This question just popped up while experimenting with Prover9 and Mace4.
Say we have a finite signature and some finite set of identities $E_i$ in the sense of universal algebra, like the axioms for groups.
$$\left\{\begin{matrix}x\cdot(y\cdot z) = (x \cdot y) \cdot z \\ x\cdot 1 = 1 \cdot x = x \\ x\cdot x^{-1} = x^{-1} \cdot x = 1\end{matrix}\right.$$
If some other identity $J$ does not follow from the $E_i$, is there always a counterexample on a finite set? Like if we want to deduce $x\cdot y = y \cdot x$, we have the nonabelian finite counterexample $S_3$, or for $x=y$ we already have $\mathbb Z/(2)$.
This is basically what Mace4 tries to find, so could this approach in theory be always successful? (Even through the counterexample might be too large for a computer to find)
My initial suspicion was no, but the counterexamples I was trying don't quite fit the strong restrictions of the question.
Like for the axioms of a skew field, it does not follow that $xy = yx$, but there is no finite counterexample. However, skew fields cannot be axiomatized by identities only.
For $\mathbb R$-vector spaces, it does not follow that $x=y$ and there is no finite counterexample. However, signature and axiom set for $\mathbb R$-vector spaces are infinite.

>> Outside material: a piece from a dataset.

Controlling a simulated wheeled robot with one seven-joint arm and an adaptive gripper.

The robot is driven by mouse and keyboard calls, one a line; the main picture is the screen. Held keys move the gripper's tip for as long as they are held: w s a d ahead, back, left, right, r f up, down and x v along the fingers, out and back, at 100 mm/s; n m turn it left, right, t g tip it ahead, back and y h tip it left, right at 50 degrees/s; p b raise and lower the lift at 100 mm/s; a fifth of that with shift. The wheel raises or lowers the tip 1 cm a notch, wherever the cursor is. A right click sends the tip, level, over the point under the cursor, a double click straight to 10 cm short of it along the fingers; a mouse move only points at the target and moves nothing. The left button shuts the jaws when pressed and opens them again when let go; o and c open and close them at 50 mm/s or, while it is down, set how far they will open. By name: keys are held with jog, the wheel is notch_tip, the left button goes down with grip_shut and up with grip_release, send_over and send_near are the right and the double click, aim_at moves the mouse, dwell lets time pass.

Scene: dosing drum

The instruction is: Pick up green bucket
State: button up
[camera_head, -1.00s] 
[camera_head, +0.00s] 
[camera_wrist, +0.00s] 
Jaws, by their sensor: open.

I know if $J$ does not follow from the $E_i$, the set of formulas $\{E_i\} \cup \{\neg J\}$ is consistent, hence does have a model. If it is finite, we're done. If it is infinite, we can assume it to be countable by Löwenheim-Skolem. However in the form of question, where all $E_i$ are universal and just $\neg J$ is a negation of an identity, is there always a finite model?
Thanks for some thoughts